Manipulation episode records
====
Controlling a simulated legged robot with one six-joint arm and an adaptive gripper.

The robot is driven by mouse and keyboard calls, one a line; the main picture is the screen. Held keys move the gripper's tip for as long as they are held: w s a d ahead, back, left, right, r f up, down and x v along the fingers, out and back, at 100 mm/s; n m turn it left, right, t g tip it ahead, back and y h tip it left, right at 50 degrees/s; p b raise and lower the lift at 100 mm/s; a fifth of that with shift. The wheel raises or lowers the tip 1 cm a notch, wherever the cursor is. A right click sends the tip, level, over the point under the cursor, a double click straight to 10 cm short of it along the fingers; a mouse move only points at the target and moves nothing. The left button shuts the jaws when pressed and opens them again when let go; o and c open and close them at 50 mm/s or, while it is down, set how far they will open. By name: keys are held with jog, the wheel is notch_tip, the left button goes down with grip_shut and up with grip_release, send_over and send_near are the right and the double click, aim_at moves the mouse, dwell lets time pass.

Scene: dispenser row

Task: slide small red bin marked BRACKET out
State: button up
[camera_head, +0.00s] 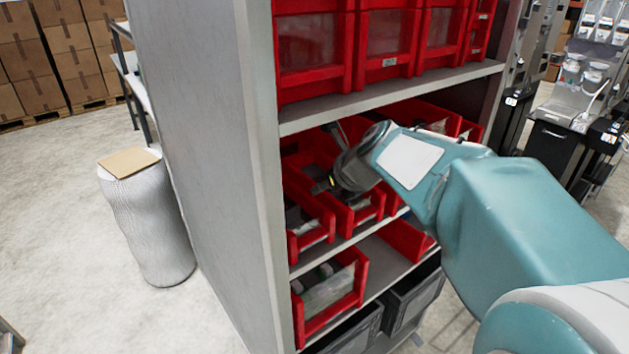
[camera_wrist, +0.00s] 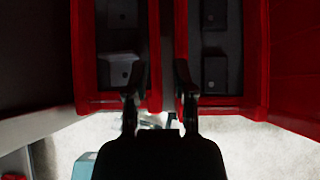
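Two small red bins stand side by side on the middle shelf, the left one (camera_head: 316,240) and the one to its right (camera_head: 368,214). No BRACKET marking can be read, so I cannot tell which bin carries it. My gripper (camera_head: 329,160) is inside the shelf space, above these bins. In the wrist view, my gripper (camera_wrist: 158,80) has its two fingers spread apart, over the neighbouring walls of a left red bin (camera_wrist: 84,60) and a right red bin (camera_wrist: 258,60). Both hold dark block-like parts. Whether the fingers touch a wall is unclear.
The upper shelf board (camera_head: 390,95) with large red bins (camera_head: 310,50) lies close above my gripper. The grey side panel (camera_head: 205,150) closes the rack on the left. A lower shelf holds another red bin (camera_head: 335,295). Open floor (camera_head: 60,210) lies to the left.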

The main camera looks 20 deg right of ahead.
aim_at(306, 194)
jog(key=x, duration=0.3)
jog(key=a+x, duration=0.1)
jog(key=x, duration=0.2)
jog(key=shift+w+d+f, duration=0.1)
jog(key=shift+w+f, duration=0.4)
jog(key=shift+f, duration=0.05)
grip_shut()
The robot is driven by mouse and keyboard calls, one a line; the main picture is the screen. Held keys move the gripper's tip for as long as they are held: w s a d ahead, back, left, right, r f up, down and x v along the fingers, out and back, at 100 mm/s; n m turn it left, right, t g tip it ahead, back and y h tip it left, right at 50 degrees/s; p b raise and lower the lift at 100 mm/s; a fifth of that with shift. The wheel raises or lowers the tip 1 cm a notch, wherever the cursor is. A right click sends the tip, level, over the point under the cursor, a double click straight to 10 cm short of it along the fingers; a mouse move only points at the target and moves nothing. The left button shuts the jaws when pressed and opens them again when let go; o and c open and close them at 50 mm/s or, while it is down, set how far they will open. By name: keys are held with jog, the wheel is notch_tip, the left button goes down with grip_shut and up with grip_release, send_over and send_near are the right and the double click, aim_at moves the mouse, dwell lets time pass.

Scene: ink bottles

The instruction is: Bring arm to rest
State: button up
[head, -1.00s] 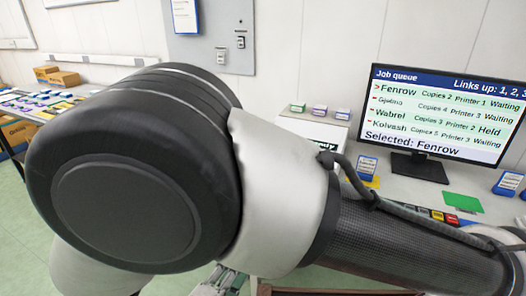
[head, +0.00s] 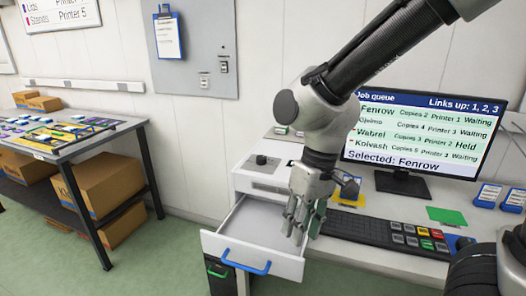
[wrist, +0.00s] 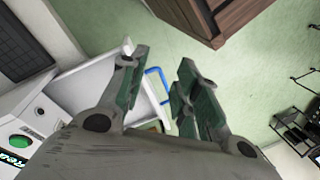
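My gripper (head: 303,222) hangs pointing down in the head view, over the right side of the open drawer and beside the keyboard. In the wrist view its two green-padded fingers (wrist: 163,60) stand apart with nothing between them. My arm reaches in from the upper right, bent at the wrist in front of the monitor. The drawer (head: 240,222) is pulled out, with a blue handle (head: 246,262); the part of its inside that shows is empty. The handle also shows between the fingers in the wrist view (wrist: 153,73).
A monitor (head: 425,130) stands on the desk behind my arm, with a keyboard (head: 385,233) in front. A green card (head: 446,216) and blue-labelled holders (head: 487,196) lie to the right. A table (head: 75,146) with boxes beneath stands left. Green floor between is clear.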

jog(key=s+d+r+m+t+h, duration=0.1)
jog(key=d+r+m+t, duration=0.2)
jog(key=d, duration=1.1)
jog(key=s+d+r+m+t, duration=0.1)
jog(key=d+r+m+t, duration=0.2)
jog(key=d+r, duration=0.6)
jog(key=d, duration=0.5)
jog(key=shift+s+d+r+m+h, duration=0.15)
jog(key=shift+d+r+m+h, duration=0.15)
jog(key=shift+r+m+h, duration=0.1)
====
> Directions for this task
Pick out and copy the lines of the material that include the word "Scene".

> Full solution
Scene: dispenser row
Scene: ink bottles

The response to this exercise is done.